Looking for a portable laptop for DOS games
5 years ago

I've been searching everywhere but there is not enough demand that my questions are easily answerable with a google search.

I am currently looking for a netbook or notebook that is preferably 13.3" and UNDER $300 that can run DOSbox with most <2000 games. I will be traveling a bit in March and throughout the summer and waiting around in airports or long flights are a drag. Mobile games just don't entertain me enough.

I have been searching thinkpads, dells, acers, everything. But I have no source to go to that compares what processors are the best for DOSbox. RAM and hardrive space isn't much of a priority for me.

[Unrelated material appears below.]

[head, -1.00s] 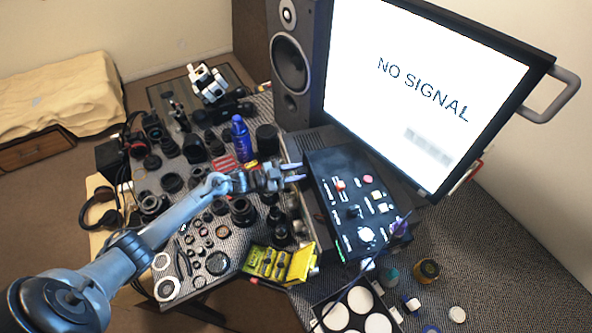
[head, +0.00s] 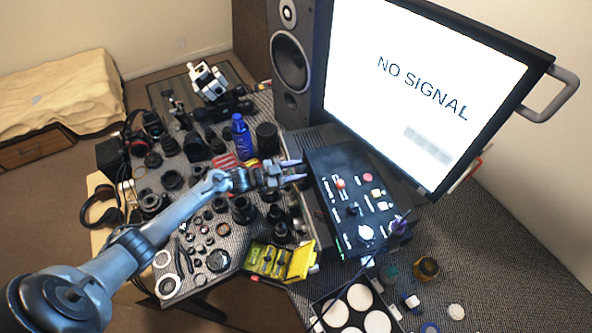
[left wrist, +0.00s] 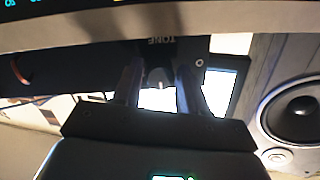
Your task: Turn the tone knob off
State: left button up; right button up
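The tone knob (left wrist: 158,78) shows in the left wrist view as a small dark knob with a light pointer mark, beside an upside-down "TONE" label on a dark panel. In that view my left gripper (left wrist: 160,88) has its two fingers apart, one on each side of the knob. I cannot tell whether either finger touches it. In the head view my left gripper (head: 299,170) is at the left side of the black control box (head: 335,170). I cannot make out the tone knob there. My right gripper is not in view.
A large "NO SIGNAL" monitor (head: 425,85) and a speaker (head: 291,60) stand behind. Many lens parts crowd the table under my left arm. A yellow case (head: 300,262) lies open in front. A blue bottle (head: 241,138) stands behind the gripper.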

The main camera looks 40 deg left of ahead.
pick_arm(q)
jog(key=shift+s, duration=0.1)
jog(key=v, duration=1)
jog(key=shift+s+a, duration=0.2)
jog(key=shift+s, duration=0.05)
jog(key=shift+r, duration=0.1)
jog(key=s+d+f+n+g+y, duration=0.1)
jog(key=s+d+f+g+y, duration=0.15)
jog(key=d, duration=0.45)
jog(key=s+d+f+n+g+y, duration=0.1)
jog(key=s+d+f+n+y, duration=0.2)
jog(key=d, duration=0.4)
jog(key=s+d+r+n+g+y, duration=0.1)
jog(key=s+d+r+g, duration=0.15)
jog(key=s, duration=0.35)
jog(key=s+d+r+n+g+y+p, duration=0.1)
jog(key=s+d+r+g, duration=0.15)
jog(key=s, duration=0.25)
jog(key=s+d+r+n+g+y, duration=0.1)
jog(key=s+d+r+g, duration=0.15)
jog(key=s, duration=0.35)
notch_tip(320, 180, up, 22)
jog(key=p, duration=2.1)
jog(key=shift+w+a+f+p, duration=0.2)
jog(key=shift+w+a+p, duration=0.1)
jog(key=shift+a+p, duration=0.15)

If anybody has a better source I can go to or knows from hands on experience PLEASE let me know. I will keep this tab open for about a week before I purchase something as I have a flight in about three weeks.

Canada

Pretty much any computer made in the last like 10 years should be able to run DOSBOX games perfectly fine.

oddtom likes this
Texas, USA

You can play most DOS games online here:

https://classicreload.com/

It'll keep your saved games after you close the browser and once you've loaded a game, you don't need internet to play them (as long as the browser remains open).

Edited by the author 5 years ago
agariogames likes this
South Carolina, USA

Stay away from anything with a celeron n3060 or n3350 ive worked on enough low end laptops to find that these pos cpus can barely run windows let alone anything else.

Esperanto

Pretty much processor from the Pentium III up (anything at or above1.0 ghz) is going to allow you emulate as quickly as necessary pretty much anything you'd be doing, especially in terms of games. So pretty much anything from like the last 20 years that isn't complete trash.

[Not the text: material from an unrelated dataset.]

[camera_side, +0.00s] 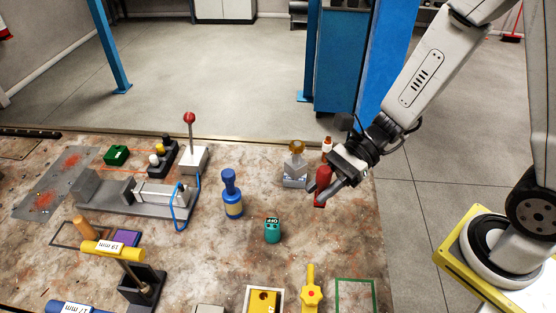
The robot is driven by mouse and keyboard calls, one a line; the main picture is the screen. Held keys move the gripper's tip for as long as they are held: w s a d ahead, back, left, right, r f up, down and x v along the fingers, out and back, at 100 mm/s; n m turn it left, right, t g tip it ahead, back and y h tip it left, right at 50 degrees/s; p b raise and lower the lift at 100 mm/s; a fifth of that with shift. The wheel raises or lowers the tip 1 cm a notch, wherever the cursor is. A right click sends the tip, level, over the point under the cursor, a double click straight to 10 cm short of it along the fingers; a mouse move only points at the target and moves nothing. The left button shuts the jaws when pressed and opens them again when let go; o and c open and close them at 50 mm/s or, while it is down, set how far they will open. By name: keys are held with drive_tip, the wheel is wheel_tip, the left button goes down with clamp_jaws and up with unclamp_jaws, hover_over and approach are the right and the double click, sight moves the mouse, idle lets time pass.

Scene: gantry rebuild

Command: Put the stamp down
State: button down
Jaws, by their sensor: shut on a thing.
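My gripper (332,180) is at the right part of the workbench, reaching in from the upper right. It is shut on a small red thing, which I take to be the stamp (322,178). The stamp stands roughly upright between the fingers, which hide part of it. Its lower end is close to the bench top (345,235); I cannot tell whether it touches. A purple pad (125,238) lies at the left, beside an orange-brown cylinder (80,228).
A grey block with a brown knob (295,170) and an orange-and-white bottle (327,146) stand close to my gripper. A blue bottle-shaped thing (232,195) and a teal OFF piece (272,231) are to the left. A green outlined square (356,283) at the front is empty.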

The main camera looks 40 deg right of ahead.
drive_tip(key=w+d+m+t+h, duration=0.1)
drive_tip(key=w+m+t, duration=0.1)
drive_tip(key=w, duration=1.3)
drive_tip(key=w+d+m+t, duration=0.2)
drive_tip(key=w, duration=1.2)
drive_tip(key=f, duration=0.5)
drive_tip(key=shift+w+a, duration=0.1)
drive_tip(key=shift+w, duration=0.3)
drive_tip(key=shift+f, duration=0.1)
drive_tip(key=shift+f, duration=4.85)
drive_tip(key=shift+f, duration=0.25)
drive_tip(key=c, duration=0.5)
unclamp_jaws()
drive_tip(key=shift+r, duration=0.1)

Outside that, DOSBox emulates everything through the CPU, and it interprets its own speed based on the CPU's speed. There is no perfect match up that I know of. It's all adjusting the emulated processor's speed to match the speed of game play of others. This results in slight differences in emulated speeds among different CPU's.

For the purposes of speedrunning, this usually results in two cases.

1.) The nicer thing is if the software/game being operated in anyway has an internal timer set into the game. This sets essentially a top speed the game can be played, when the IGT timer and actual graphics of the game are dependent on one another. Lemmings, is a great example. There are aspects about the game that can faster, such as a opening screen animation, and the fade in/out times between load screens (these top out as well, but at a much higher rate than necessary for the game to run at the top speed the IGT allows it.

2.) Some games.... yea, don't have that. See Jazz Jackrabbit. The only way this really be accounted for if when people agree to a given number of cycles for game play (usually the default of 3000 cycles). Unfortunately, there can still be tiny differences in actual speed of game play on different computers, though generally the name of the game is to find something that for all intents and purposes, is close enough. The frame rate of these games is based on the instruction speed of the given CPU (or emulated CPU in this case). Back in the day, when these games were made for DOS and such, they just relied on the native speed of the user's CPU. It didn't result in ridiculously fast game play because you wouldn't get a faster CPU for a few years at a time.

Also for the purposes of speedrunning, it's pretty general rule of thumb that you should run DOSBox on your computer, opposed through a web browser.

Edited by the author 5 years ago
agariogames likes this
Esperanto

The real issue you here, which I forgot to mention, is how exactly you plan to stream whatever is going on on the laptop. It takes far more effort to stream or record video than it does to emulate DOS. It's not crazy consumption to just record though, especially since you can record with pretty low settings playing stuff on DOSBox.

Kent, England

If you draw a blank in your search, I (or someone else in the mobile speedrunning community) would be happy to recommend some mobile speedgames to you if you let us know your preferences. I know you said that they don't entertain you, but it can be easy to overlook some really credible titles because the mobile games market is so flooded. They are there though.

Also, I think DOS emulation is possible on Android, but I haven't tried it myself. I have tried running a fringe Amstrad title ('Tubaruba' - if any of the other 4 people that played it read this, hmu) on my phone using an emu app and it worked really well.